Os especialistas afirmam que há ainda um longo caminho a percorrer para melhorar as pontes que foram construídas para navios mais pequenos numa época diferente, mesmo com regulamentos modernos e códigos de conceção em vigor.

Embora as pontes mais recentes - especialmente as que atravessam rios largos - possam ter estruturas de proteção adicionais, as pontes em canais mais pequenos ou em países menos desenvolvidos podem não ter.

"Investir em infraestruturas é fundamental para o bem público, e é fundamental tratar dessas infraestruturas envelhecidas", diz Jerome Hajjar, presidente do Instituto de Engenharia Estrutural da Sociedade Americana de Engenheiros Civis.

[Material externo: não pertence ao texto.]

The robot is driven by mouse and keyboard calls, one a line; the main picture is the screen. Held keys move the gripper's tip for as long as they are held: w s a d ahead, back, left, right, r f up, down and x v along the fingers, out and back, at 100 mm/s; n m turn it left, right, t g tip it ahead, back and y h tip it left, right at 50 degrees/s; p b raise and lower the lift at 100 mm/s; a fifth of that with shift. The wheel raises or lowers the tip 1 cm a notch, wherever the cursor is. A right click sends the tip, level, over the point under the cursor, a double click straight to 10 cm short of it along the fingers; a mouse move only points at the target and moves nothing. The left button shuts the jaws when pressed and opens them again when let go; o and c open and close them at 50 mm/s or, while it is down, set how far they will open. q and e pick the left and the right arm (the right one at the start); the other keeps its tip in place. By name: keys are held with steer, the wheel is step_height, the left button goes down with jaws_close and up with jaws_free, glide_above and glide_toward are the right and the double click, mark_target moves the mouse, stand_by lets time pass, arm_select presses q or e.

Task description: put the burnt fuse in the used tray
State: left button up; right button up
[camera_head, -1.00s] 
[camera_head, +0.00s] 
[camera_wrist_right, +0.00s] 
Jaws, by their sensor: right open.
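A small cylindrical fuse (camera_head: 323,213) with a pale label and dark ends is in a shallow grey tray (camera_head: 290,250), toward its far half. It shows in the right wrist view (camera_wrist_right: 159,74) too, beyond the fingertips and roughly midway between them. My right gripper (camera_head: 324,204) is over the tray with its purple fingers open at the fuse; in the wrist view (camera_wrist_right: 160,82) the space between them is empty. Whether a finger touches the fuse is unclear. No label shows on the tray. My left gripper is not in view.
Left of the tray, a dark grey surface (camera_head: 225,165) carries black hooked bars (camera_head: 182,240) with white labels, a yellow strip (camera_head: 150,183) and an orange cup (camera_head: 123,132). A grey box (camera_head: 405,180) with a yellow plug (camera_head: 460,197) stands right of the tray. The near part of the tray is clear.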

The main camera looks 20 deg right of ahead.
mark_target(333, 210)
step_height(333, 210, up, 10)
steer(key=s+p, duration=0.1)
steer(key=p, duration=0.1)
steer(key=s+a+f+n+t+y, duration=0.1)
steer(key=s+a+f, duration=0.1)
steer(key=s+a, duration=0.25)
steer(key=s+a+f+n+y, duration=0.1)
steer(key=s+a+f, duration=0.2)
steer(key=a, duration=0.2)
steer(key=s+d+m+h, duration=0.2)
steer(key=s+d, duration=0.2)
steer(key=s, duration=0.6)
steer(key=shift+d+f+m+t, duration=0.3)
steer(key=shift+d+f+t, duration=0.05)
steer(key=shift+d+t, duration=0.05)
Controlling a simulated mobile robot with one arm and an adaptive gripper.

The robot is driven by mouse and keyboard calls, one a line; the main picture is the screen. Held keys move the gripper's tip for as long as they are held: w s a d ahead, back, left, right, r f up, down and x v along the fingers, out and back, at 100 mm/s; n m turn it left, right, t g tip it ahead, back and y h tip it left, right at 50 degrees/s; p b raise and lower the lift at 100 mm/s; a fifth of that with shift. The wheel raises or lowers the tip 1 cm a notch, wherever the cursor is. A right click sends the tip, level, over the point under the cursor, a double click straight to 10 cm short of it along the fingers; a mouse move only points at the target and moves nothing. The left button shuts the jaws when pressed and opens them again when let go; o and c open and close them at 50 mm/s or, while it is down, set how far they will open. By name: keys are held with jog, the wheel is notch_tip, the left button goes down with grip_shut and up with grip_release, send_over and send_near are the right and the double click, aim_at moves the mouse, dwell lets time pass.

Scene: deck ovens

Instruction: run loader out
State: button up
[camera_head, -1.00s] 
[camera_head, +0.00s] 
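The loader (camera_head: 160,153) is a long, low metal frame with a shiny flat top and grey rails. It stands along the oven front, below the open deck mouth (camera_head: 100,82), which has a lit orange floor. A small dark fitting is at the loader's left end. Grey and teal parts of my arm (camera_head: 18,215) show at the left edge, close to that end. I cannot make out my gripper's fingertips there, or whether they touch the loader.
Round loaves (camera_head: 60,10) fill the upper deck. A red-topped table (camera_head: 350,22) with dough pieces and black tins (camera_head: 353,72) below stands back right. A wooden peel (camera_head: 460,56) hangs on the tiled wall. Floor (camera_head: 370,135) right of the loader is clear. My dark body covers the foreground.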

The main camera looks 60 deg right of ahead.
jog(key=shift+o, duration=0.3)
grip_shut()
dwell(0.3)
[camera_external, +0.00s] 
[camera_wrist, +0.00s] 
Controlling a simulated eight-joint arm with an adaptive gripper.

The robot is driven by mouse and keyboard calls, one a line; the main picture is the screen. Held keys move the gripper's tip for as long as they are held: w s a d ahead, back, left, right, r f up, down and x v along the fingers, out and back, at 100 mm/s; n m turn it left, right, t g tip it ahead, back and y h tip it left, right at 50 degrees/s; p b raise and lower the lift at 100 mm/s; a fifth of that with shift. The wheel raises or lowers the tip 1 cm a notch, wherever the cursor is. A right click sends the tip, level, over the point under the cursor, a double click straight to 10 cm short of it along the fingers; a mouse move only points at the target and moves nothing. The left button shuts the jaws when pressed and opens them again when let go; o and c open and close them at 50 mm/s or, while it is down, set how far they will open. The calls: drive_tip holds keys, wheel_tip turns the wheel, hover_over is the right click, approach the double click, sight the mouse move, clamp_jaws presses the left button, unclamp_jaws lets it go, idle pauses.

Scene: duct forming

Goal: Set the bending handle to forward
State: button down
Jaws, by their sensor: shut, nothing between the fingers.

Além de melhorar as pontes antigas de acordo com os requisitos modernos, as infraestruturas precisam de ser actualizadas para se manterem a par dos últimos progressos tecnológicos, acrescentou.

Tal como há avanços noutras partes da indústria dos transportes - comboio de alta velocidade, carros autónomos - há novos desenvolvimentos a adotar no transporte marítimo e nos portos.

"É fundamental investir devido aos avanços tecnológicos e para manter a nossa economia forte e progressiva", afirma.

Andrawes aponta para o projeto de lei de infraestrutura de 1,2 biliões de dólares (1,1 milhões de milhões de euros) aprovado em 2021 nos EUA, que inclui 110 mil milhões de dólares (102 mil milhões de euros) para estradas, pontes e grandes projetos de infraestrutura. Embora o financiamento seja bem-vindo, está longe dos 4,5 biliões de dólares (4,2 milhões de milhões de euros) que os estudos sugeriram serem necessários para atualizar as infraestruturas americanas para o nível desejado de segurança e eficiência, diz ele.

"Atualmente, existem cada vez mais preocupações sobre o futuro", afirma. "Vamos continuar a fazer a mesma coisa daqui a 20, 30, 40 anos? Não podemos, porque se o fizermos, não podemos esperar resultados diferentes."